Depuis des années, sous l’influence d’une idéologie rigoriste sunnite encouragée par les pays du Golfe notamment le Qatar et l’Arabie Saoudite et plus récemment la Turquie, de nombreux musulmans en France se radicalisent. Et certains sont suivis pour radicalisation à caractère terroriste.
Il est difficile voire impossible de savoir combien de musulmans sont radicalisés en France. On peut toutefois estimer leur nombre à 100 000 personnes qui évidemment ne sont pas tous des terroristes mais dont font partie tous les terroristes avérés ou potentiels.
La France compte environ 22 000 individus inscrits au FSPRT (fichier des signalements pour la prévention de la radicalisation à caractère terroriste) dont environ 20% concernent des ressortissants étrangers.
En pratique, il y a environ 9 000 fiches actives au FSPRT. Or pour effectuer une réelle surveillance physique, il faut environ 20 policiers pour 1 suspect ce qui nécessiterait de recruter des dizaines de milliers de fonctionnaires à la DGSI (Direction générale de la Sécurité Intérieure).
Et encore, faudrait-il les former !
La situation en France, malgré les efforts remarquables des services de renseignement, est très inquiétante d’autant que les derniers sondages d’opinion laissent à penser que la fracture entre les partisans de la République et ceux prônant un islam supérieur aux valeurs de celle-ci ne va aller qu’en s’aggravant.
Selon un sondage IFOP de novembre 2020, 75% des Français de confession musulmane sont favorables au port de signes religieux ostensibles. Mais ce qui est le plus notable c’est l’opinion des jeunes musulmans de moins de 25 ans : 57 % considèrent que la charia, la loi islamique qui régit tous les aspects de la vie personnelle et en société, est supérieure aux lois de la République.

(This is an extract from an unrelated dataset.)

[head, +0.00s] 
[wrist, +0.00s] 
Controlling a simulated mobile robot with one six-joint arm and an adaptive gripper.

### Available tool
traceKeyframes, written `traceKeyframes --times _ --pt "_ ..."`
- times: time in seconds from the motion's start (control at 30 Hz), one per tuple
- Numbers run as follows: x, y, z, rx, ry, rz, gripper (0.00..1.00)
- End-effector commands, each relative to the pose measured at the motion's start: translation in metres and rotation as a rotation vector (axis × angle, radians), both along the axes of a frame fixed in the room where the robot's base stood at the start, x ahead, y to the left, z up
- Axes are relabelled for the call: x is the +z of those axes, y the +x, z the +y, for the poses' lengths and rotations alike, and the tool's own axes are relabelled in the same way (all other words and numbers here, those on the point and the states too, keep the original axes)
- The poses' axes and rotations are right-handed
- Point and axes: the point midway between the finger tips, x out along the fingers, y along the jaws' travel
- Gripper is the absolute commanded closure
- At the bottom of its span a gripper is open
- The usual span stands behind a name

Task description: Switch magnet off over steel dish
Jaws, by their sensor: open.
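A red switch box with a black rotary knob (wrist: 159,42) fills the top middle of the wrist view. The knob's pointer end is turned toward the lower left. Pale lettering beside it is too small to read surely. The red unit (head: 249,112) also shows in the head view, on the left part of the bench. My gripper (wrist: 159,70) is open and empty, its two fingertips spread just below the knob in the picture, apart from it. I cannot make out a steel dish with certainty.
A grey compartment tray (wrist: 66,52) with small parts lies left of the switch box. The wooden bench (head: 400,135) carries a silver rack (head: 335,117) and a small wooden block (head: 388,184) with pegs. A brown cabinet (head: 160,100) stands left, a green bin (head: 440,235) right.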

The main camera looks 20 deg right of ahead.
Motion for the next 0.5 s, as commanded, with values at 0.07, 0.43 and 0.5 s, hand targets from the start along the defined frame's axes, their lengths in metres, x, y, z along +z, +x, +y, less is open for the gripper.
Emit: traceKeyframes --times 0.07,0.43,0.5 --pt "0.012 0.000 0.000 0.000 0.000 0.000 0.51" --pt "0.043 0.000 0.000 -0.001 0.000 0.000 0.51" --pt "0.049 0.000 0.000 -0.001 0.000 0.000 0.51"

C’est 10 % de plus en 5 ans.
Les sondages d’opinion estiment le nombre de musulmans à plus de 6 000 000 en France, chiffre en constante augmentation à cause de l’immigration importante en provenance des pays musulmans notamment des pays du Maghreb.
En d’autres termes, ce sont plus de 2 000 000 de citoyens français qui sont plus ou moins en rupture avec la République et ses principes et qui sont le terreau de la radicalisation islamique.

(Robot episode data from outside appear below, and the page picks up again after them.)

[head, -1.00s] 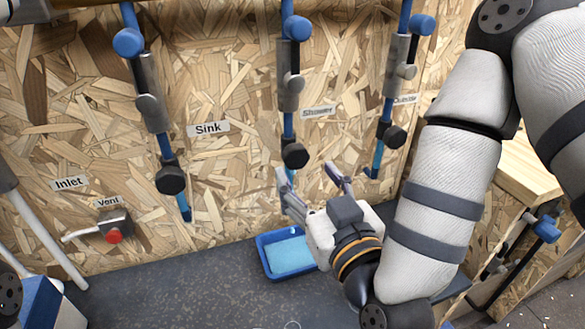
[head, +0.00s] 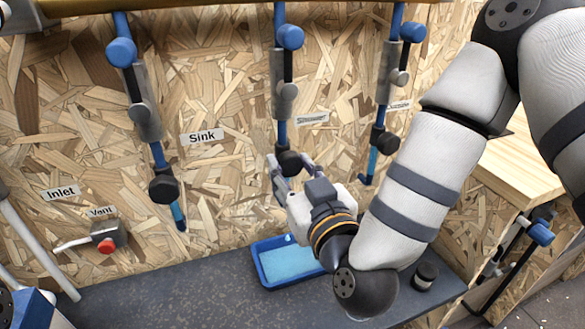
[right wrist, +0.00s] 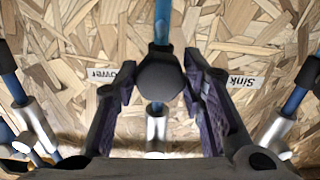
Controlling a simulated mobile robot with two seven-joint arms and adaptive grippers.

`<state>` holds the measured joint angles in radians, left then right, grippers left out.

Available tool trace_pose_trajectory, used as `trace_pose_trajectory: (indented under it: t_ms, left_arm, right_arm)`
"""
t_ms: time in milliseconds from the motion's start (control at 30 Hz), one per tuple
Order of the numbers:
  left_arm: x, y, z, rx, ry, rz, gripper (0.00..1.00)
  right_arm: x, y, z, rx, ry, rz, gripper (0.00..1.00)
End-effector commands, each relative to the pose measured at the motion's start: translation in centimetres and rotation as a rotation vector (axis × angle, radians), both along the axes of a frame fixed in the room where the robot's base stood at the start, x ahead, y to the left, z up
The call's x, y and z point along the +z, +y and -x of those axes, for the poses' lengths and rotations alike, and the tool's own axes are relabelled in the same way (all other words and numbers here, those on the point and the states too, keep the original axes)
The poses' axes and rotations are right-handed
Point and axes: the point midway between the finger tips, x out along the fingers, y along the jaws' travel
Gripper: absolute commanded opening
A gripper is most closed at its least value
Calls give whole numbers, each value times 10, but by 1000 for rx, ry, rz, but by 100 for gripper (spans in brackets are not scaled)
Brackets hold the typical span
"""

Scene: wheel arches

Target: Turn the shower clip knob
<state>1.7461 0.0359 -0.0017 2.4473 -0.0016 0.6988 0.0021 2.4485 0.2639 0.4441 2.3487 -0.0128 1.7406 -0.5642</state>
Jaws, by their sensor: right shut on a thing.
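The fingers partly cover the knob's lower side in the head view. My left gripper is not in view.
Similar knobs sit on the Sink pipe (head: 163,188) and the right-hand pipe (head: 386,141). A blue tray (head: 286,261) stands on the dark counter (head: 185,293) below. A small black round part (head: 425,276) lies at right. A valve with a red button (head: 106,245) is at left.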

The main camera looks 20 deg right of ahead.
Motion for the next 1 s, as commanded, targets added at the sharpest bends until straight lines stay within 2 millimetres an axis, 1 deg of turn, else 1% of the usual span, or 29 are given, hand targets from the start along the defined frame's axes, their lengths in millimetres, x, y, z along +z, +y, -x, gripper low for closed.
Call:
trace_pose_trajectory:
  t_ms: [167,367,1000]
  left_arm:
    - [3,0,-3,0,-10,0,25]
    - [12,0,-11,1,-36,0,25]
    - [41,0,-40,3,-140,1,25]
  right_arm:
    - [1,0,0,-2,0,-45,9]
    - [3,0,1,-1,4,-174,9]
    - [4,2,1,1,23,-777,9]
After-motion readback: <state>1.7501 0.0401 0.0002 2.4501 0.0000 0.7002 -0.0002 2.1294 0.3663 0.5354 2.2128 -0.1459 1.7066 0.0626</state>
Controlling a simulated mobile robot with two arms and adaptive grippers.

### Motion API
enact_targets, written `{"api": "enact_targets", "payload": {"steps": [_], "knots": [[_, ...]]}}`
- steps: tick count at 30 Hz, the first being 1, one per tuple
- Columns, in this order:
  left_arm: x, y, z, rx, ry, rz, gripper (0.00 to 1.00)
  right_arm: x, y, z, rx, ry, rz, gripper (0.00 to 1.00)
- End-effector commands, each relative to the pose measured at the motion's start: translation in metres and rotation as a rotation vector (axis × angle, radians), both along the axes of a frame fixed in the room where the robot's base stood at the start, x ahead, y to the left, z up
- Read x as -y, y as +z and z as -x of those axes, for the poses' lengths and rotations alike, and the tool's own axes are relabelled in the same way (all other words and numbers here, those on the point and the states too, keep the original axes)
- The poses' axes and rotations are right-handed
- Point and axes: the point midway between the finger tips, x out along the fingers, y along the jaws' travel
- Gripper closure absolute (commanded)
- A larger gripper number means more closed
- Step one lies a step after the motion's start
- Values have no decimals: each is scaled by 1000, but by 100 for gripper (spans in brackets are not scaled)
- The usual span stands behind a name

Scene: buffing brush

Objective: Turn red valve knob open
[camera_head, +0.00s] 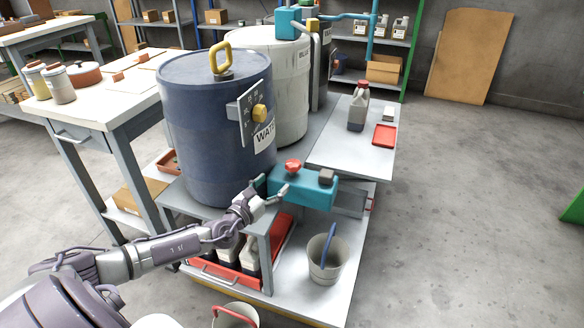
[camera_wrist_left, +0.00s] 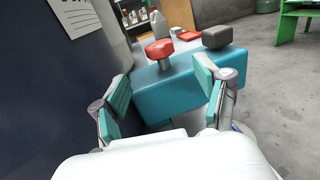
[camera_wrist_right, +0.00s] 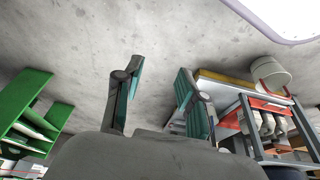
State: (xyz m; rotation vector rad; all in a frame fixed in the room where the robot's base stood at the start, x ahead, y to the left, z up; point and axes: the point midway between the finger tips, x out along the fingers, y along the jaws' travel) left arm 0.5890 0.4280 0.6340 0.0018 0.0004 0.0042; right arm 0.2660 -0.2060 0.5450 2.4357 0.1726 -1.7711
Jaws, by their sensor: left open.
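The red valve knob (camera_head: 292,165) sits on top of a teal block (camera_head: 305,190) at the front of the dark blue drum. In the left wrist view the red knob (camera_wrist_left: 159,50) stands just ahead of my open fingers, apart from them, on the teal block (camera_wrist_left: 185,85). A dark grey knob (camera_head: 327,177) is on the same block to the right. My left gripper (camera_head: 275,190) is open and empty at the block's left end, short of the red knob. My right gripper (camera_wrist_right: 158,95) is open and empty over the floor; it is not in the head view.
The dark blue drum (camera_head: 215,130) stands close beside my left gripper. A grey jug (camera_head: 358,108) and red tray (camera_head: 384,136) are on the bench behind.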

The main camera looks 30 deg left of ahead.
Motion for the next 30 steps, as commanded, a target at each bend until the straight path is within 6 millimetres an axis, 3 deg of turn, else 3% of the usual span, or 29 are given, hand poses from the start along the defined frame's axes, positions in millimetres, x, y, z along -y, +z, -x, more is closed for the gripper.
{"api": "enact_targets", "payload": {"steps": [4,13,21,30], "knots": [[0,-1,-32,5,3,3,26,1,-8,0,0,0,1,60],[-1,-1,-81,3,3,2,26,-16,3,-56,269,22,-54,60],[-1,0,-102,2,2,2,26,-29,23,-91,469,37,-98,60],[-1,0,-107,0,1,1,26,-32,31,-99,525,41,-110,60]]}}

Pour lutter contre la radicalisation, le gouvernement a élaboré, en février 2018, un plan national de prévention de la radicalisation piloté par le CIPDR (comité interministériel de prévention de la délinquance et de la radicalisation) qui a retenu 60 mesures pour réorienter la politique de prévention en mobilisant et coordonnant les services de l’Etat, des collectivités territoriales et la société civile ; et cela en tenant compte des retours d’expérience du terrain.
Ce plan fait suite aux différents échecs des expériences passées dont l’exemple le plus significatif est celui du premier centre de prévention et d’insertion à la citoyenneté ouvert (après les attentats de 2015) en juillet 2016 dans l’Indre-et-Loire sur le site de Pontourny et fermé en 2017. Les raisons invoquées faisaient état de différences de conception entre les formateurs issus des milieux de la Défense privilégiant l’autorité et ceux issus des travailleurs sociaux privilégiant l’écoute et l’accompagnement sans oublier que sur les 22 personnes prises en charge (dont une moitié de mineurs) aucune n’a poursuivi le programme envisagé jusqu’à son terme.

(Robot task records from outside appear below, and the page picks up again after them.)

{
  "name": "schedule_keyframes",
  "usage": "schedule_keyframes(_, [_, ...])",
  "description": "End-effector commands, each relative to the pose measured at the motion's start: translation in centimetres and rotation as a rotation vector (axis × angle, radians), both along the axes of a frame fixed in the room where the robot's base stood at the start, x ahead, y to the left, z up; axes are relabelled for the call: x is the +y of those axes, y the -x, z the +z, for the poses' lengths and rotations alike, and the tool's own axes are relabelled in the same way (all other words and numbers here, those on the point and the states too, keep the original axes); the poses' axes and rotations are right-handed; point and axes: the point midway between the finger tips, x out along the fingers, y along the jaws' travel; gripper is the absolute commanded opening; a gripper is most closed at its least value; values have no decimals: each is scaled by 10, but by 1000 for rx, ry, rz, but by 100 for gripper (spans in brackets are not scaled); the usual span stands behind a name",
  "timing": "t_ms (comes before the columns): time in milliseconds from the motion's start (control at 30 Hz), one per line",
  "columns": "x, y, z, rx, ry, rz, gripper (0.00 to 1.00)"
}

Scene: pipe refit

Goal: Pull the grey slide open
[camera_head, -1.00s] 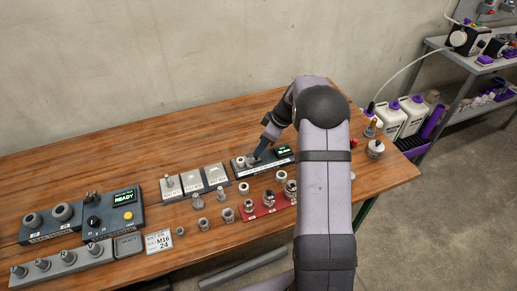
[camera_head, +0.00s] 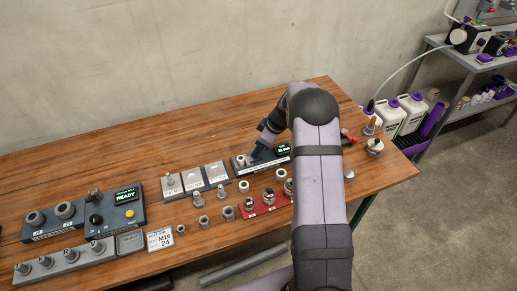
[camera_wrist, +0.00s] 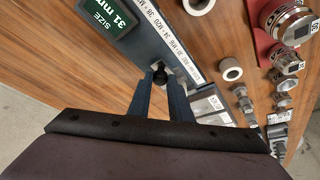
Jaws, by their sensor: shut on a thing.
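The sizing device (camera_head: 236,167) is a long dark base on the table with a green-lit display (camera_head: 284,149); in the wrist view the display (camera_wrist: 108,14) reads SIZE 31 mm. My gripper (camera_head: 254,156) reaches down onto the middle of this device. In the wrist view my gripper (camera_wrist: 160,82) has its two blue-grey fingers on either side of a small black knob (camera_wrist: 160,74) and is shut on it. The knob stands on the device beside the printed scale strip. The grey slide's body under the knob is mostly hidden by the fingers.
Pale square plates (camera_head: 194,180) stand left of the device. Loose rings and fittings (camera_head: 228,213) and a red tray (camera_head: 262,207) lie in front. A control box (camera_head: 112,213) showing READY is at far left. The table behind the device is clear.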

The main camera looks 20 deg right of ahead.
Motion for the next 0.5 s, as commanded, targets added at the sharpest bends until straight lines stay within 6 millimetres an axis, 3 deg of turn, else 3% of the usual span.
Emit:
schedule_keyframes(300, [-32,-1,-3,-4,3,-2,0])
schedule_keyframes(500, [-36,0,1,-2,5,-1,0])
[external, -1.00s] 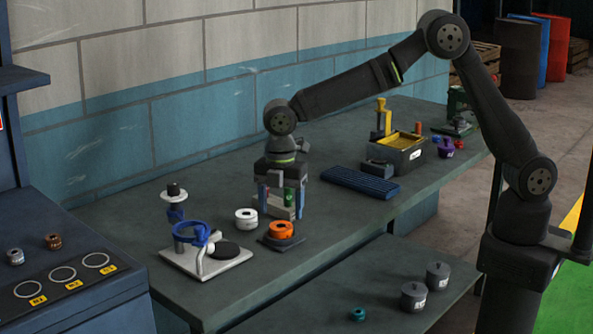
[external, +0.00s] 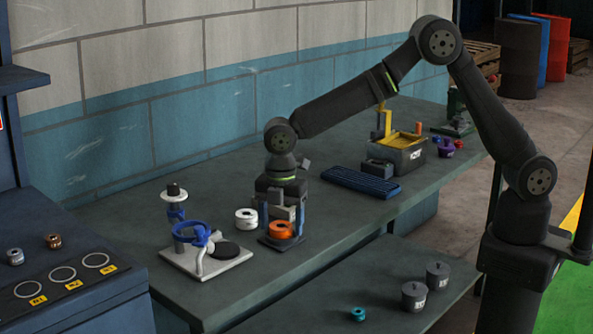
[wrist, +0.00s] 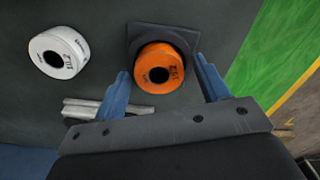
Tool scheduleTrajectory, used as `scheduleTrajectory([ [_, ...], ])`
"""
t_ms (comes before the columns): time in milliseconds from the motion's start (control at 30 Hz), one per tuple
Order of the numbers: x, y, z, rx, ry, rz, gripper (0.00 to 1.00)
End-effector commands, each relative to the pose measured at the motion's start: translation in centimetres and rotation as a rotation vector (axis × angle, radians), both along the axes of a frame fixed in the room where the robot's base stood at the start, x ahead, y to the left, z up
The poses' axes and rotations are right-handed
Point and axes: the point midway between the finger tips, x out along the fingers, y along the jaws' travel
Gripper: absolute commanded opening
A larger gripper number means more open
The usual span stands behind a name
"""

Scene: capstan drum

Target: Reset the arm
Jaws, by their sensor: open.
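My gripper (external: 282,226) points down over the bench, its blue fingers apart. In the external view the fingers appear on either side of an orange spool (external: 277,230), which rests on a dark square base. In the wrist view the spool (wrist: 155,74) lies between and just beyond the open fingertips (wrist: 163,78), with visible space on both sides. Nothing is seen clamped. I cannot tell how high the fingertips are above the base (wrist: 140,35). My gripper partly hides a pale grey block (external: 283,212) behind the spool.
A white spool (external: 246,219) stands just left of my gripper. Further left is a stand with a blue ring (external: 191,235) and a white plate. A blue rack (external: 361,183) and a box with yellow (external: 399,156) lie right.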

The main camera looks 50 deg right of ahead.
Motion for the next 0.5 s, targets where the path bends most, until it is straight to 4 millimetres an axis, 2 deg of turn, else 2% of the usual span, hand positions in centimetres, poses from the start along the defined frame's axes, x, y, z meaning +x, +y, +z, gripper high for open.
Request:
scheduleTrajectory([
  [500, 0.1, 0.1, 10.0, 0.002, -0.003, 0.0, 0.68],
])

Sauf à prendre les mêmes mesures qui ont cours dans les pays autoritaires comme la Chine ou le Japon, qui consistent à forcer l’individu à renoncer à ses idées par des procédés s’apparentant au lavage de cerveau, il est quasiment certain que les mesures de déradicalisation échoueront.
Le problème de la radicalisation en prison, lieu fermé, est essentiel et on peut s’étonner que l’administration pénitentiaire et donc les gouvernements successifs aient été incapables d’endiguer ce phénomène. Or la radicalisation en prison concerne des délinquants de confession musulmane qui ont des contacts entre eux et avec l’extérieur. La solution est assez simple mais jamais mise en œuvre : elle consiste à d’une part isoler systématiquement les détenus et réglementer les signes extérieurs distinctifs (système pileux, tenue vestimentaire…). Mais pour cela, il faut changer les lois et règlements et surtout avoir une volonté politique sans équivoque ce qui n’est actuellement pas le cas.
Des dizaines de terroristes sortent chaque année des prisons françaises ; s’ajoutent les nombreux détenus de droit commun radicalisés en prison. Actuellement, on dénombre 400 terroristes derrière les verrous et 2 000 prisonniers suivis pour radicalisation (15% de ces derniers se sont radicalisés en prison).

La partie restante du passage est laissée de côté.